What the exercise asks
Your answer should consist only of the lines below from the one with "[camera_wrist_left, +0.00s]" through the one with "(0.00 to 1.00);", copied exactly.

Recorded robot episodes
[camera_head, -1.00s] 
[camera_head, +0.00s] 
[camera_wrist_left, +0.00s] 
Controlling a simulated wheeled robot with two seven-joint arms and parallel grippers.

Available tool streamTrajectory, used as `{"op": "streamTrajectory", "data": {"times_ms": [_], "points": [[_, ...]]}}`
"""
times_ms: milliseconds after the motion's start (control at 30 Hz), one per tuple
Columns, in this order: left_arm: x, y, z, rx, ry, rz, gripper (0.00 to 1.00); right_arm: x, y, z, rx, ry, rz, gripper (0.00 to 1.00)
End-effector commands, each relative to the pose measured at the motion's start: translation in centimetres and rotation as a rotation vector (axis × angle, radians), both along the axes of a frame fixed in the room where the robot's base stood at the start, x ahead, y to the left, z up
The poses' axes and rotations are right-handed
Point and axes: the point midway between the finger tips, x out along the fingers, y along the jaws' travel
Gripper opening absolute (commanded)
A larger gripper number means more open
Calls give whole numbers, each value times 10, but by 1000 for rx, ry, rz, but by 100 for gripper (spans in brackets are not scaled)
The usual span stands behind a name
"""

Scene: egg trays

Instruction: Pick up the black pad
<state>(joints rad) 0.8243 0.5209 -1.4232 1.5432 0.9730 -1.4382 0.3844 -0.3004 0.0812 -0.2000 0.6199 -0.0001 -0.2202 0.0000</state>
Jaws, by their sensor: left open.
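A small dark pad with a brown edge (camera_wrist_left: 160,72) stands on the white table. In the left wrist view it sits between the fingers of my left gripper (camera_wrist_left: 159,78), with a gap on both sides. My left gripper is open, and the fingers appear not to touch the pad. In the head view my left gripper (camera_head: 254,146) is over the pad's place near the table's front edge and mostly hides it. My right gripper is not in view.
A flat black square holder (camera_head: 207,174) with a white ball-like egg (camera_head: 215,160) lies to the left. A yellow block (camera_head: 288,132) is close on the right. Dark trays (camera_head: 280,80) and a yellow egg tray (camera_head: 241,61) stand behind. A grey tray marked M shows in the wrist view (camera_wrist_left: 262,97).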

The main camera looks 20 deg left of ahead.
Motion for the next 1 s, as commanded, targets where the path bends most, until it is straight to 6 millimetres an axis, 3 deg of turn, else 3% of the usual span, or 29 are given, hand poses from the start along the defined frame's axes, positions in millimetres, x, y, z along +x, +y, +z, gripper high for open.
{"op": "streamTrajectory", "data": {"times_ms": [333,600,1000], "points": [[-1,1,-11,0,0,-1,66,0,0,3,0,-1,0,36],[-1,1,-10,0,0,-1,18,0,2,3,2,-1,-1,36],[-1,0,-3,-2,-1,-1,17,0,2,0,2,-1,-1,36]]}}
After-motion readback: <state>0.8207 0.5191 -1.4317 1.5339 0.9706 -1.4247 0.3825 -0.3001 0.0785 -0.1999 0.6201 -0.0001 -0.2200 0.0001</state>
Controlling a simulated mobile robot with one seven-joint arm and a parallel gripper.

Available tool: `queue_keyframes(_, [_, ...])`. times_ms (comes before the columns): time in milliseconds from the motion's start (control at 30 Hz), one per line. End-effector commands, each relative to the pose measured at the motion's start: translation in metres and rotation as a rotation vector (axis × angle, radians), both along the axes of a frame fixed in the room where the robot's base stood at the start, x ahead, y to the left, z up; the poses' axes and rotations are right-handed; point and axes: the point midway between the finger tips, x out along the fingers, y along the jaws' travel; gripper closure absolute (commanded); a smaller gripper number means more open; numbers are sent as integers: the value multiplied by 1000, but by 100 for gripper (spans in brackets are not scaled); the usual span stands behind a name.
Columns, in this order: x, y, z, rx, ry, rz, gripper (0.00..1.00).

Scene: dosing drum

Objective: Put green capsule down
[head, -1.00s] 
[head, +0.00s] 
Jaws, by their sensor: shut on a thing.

Exercise response
[camera_wrist_left, +0.00s] 
Controlling a simulated wheeled robot with two seven-joint arms and parallel grippers.

Available tool streamTrajectory, used as `{"op": "streamTrajectory", "data": {"times_ms": [_], "points": [[_, ...]]}}`
"""
times_ms: milliseconds after the motion's start (control at 30 Hz), one per tuple
Columns, in this order: left_arm: x, y, z, rx, ry, rz, gripper (0.00 to 1.00); right_arm: x, y, z, rx, ry, rz, gripper (0.00 to 1.00)

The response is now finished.